それがこの『ハイジ アルプスの物語』だ。
アニメとほぼストーリー展開(つまり原作に忠実)で、ハイジの天真爛漫な少女ぶりはイメージ通りだし、頑固で狷介なおんじの心がハイジの愛らしさと無邪気さに解けていく様子もそのまま。ペータもクララもゼーゼマンさんも(クララの)おばあさまもみんな登場する。
いまさら書くまでもないと思うが、ストーリーは以下のような感じだ。
親を亡くし叔母デーテの家で育てられていたハイジだったが、経済的な問題からデーテはハイジの祖父(アルムおんじ)へと彼女を託す。偏屈者で村人たちからも煙たがれていたおんじはハイジを邪魔者扱いするものの、ハイジの可愛さにやがて心を開き、2人は家族になる。
ハイジは山に魅了され、山羊飼いのペータとともに山で山羊たちの世話をする毎日に溶け込んでいくのだが、戻ってきたデーテが、フランクフルトの富豪ゼーゼマン家の一人娘クララの遊び相手としてハイジを連れ去るのだ。心の病から歩くことができなくなったクララとはすぐに打ち解けるハイジだったが、山での暮らしを忘れることができず、都会暮らしに馴染めないのだった。
やがてホームシックに夢遊病を発症してしまったハイジをみた医者やクララの祖母は、ゼーゼマンさんにハイジをアルプスに戻すよう進言する。クララの気持ちを思うとなかなか踏み切れないゼーゼマンさんだったが、結局ハイジを山に送り届けることに同意する。
逆に失意に沈むクララだったが、元気になったハイジからの再三の誘いを受けて、アルプスに療養にいくことを決意。そこはハイジから聞いていた美しくも壮大な世界・・・クララの心にも大きな変化が生まれていくのだった。
もちろんクライマックスは「クララが立った!」(セリフはそのままじゃあないけど)なので、最初から最後まで安心して観ていられる。
不朽の名作の実写化として十分評価されるべき作品
主人公ハイジを演じるのは本作が映画初出演となるアヌーク・シュテファンちゃん。
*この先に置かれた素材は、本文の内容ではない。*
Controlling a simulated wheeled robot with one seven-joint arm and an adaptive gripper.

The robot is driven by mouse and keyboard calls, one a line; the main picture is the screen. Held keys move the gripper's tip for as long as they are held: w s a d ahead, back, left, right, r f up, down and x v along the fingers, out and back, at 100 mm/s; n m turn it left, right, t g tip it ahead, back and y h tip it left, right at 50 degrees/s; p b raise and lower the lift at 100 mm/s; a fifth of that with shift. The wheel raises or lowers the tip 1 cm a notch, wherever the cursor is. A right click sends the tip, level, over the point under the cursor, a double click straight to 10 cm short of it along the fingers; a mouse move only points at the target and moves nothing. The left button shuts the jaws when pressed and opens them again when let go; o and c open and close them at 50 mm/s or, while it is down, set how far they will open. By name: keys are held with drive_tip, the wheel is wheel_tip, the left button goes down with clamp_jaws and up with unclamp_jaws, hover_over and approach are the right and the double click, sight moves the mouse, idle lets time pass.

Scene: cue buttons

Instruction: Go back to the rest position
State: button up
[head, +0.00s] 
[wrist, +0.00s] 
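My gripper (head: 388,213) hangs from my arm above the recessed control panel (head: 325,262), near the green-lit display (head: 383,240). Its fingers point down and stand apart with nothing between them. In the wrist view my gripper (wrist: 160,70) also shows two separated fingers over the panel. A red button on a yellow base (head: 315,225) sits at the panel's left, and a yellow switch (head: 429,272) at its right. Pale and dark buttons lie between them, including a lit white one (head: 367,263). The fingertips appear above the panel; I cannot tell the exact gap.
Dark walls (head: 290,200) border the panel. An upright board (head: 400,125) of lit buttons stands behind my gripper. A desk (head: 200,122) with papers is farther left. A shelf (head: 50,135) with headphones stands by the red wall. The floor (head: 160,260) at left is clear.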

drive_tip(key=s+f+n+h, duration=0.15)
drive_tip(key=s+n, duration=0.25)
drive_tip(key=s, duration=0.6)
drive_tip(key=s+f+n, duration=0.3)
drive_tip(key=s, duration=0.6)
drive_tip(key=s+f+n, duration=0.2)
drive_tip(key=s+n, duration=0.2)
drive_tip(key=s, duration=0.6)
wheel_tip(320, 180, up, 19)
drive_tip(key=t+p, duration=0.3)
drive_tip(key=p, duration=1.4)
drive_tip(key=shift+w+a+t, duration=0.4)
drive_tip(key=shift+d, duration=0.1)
オーディションに参加した500人の中から選ばれたシンデレラガールだ。
演技経験がないとはとても思えないくらい、その表情、動きはハイジそのもの。実に素晴らしかった。
ハイジはアルプスの山々が見えない都会暮らしに心を病んでしまうが(その結果山に帰ることを許されるのだが)、かといって大富豪のゼーゼマン家での暮らしで辛い目に遭ってばかりいたわけではない。当主不在中のゼーゼマン家を仕切るクララの家庭教師ロッテンマイヤーさんも、教育係としてハイジに厳格な態度で臨むが、別に悪意を持っていじめているわけではない。当のクララも初めてできた親友としてハイジに心からの友情を示すし、執事のセバスチャンもいつでもハイジの味方だ。
さらにゼーゼマンの母親でありクララの祖母もまた、金持ちの傲慢さのかけらもない、公平で真に優しい貴婦人としてハイジに接する。本作では邪心を持つキャラクターは1人もいないのだ。
世界中で愛される不朽の名作「ハイジ」。その実写映画として、本作は十分評価されるべき素晴らしい出来だ。